3. disappointing plot. Not nearly enough heist, and too much blah blah blah. I didn’t even really like Kat, though I could sympathize with her inability to woo Hale directly to his face (instead she had to woo him with her thieving skills?). However, for being a supposedly fantastic thief/con artist she really sucks at thieving most of the time.
4. the narrator. I do think that the reader of an audiobook can either make or break a book, and while this one wasn’t HORRIBLE it certainly wasn’t fantastic. It had emotions and stuff in it, but that couldn’t hide the badness forever, plus there was the whole issue with all the male voices sounding pretty similar (and not like male voices at all). Good accents, though?
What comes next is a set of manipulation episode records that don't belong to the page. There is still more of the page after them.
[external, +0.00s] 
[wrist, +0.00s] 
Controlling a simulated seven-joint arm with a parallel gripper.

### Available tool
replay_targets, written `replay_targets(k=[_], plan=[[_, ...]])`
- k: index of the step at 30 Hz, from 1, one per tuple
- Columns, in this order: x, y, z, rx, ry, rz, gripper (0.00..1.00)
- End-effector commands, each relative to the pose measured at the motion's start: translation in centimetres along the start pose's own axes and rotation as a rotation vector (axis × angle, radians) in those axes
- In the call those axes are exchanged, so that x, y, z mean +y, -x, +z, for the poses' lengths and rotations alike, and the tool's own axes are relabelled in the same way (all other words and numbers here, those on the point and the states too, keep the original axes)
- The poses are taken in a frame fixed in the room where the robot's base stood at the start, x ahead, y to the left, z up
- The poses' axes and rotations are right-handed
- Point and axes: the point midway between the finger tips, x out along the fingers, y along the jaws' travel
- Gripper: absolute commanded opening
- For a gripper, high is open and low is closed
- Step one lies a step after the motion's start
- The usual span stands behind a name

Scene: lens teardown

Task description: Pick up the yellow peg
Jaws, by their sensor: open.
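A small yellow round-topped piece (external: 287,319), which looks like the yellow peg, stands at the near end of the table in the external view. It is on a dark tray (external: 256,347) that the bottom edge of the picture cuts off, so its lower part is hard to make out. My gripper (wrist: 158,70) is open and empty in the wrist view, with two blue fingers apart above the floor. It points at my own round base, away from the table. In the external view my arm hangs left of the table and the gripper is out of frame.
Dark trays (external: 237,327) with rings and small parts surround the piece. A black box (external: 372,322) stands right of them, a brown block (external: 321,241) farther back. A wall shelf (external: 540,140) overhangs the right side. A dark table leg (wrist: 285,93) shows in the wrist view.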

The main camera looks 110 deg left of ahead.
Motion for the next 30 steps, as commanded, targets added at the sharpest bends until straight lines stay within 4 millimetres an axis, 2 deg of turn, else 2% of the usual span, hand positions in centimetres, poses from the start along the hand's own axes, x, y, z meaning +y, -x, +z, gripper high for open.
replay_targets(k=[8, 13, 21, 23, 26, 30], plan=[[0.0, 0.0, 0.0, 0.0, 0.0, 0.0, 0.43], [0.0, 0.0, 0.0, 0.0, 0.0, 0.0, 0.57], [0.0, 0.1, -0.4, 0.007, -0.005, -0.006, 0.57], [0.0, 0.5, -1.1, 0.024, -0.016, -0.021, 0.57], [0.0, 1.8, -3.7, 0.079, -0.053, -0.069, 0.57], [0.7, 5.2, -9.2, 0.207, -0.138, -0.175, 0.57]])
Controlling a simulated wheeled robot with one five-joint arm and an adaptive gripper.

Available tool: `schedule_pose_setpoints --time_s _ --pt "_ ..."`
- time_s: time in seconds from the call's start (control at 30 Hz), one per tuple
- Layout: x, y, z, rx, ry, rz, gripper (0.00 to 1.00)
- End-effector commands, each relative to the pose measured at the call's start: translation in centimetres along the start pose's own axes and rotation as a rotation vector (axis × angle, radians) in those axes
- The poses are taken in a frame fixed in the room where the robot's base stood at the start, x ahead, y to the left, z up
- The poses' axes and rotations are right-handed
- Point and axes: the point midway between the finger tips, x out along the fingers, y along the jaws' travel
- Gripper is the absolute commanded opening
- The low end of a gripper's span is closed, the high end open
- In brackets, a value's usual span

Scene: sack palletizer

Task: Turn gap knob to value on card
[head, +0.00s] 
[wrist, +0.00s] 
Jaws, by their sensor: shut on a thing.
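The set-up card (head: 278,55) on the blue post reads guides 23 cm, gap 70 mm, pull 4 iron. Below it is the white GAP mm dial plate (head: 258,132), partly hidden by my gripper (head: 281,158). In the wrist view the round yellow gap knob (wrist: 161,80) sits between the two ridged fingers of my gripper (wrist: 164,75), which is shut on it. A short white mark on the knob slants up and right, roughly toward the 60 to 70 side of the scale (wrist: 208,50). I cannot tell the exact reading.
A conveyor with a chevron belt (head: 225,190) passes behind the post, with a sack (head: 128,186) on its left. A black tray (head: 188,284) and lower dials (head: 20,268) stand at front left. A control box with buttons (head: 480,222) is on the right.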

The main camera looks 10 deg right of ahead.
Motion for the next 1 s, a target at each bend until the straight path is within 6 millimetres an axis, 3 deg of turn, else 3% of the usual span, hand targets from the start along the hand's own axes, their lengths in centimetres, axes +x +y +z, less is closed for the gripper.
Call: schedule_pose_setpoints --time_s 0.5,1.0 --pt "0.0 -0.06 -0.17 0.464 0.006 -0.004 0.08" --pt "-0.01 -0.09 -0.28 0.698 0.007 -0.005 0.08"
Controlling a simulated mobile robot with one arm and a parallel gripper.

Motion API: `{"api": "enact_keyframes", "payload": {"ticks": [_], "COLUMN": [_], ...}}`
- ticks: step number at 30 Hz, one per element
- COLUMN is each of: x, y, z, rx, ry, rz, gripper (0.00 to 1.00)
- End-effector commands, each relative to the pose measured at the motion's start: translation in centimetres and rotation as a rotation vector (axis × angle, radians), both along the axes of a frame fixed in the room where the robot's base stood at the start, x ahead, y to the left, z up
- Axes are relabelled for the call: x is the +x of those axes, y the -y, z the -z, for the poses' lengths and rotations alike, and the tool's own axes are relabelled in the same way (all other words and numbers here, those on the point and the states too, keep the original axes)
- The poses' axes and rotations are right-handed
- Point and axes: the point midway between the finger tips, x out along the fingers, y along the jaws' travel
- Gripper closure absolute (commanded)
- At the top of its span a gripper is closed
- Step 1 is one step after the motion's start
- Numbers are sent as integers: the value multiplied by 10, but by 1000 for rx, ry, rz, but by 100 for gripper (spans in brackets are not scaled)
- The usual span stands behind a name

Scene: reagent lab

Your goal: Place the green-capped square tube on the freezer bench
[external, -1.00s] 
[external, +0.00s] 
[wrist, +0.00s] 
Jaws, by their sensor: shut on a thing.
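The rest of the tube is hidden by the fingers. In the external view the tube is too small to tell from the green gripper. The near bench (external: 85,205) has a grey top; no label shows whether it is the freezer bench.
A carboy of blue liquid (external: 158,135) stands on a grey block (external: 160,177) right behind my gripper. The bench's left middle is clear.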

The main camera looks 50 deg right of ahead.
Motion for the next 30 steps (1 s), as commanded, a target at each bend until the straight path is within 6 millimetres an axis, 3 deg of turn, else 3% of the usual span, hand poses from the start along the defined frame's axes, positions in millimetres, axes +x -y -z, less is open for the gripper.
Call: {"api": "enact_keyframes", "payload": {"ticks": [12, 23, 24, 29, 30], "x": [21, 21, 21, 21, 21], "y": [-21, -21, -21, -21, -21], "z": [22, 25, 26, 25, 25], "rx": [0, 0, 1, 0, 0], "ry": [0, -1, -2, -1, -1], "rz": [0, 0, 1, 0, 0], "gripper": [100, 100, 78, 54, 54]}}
What did I LIKE about Heist Society? Gotta be fair, after all, because I did like some things. I liked:
1. the actual heist. That was pretty cool, on par with the main heist from Ocean’s Thirteen. And I loved the twist at the end! That was some exciting stuff.
2. the romance between Hale and Kat. It wasn’t perfectly executed, and Kat was pretty blind to how into her Hale was, but it was cute.
3. the thing with the art stolen by Nazis during World War II (and a little before). That’s a really fascinating and heartbreaking subject, and I love it when thieves are weirdly moral and want to steal back things that shouldn’t have been stolen in the first place. That’s a great plot point, and probably wanting to see it to the end was what really kept me going ’til the end.
So. I had many problems with Heist Society, and the things I liked didn’t really even it out. I don’t ever want to read another book by Ally Carter again, and I wouldn’t even particularly recommend this one unless you’re more into romance than heist– if you do end up reading it, don’t go into it expecting what I expected. You won’t get it.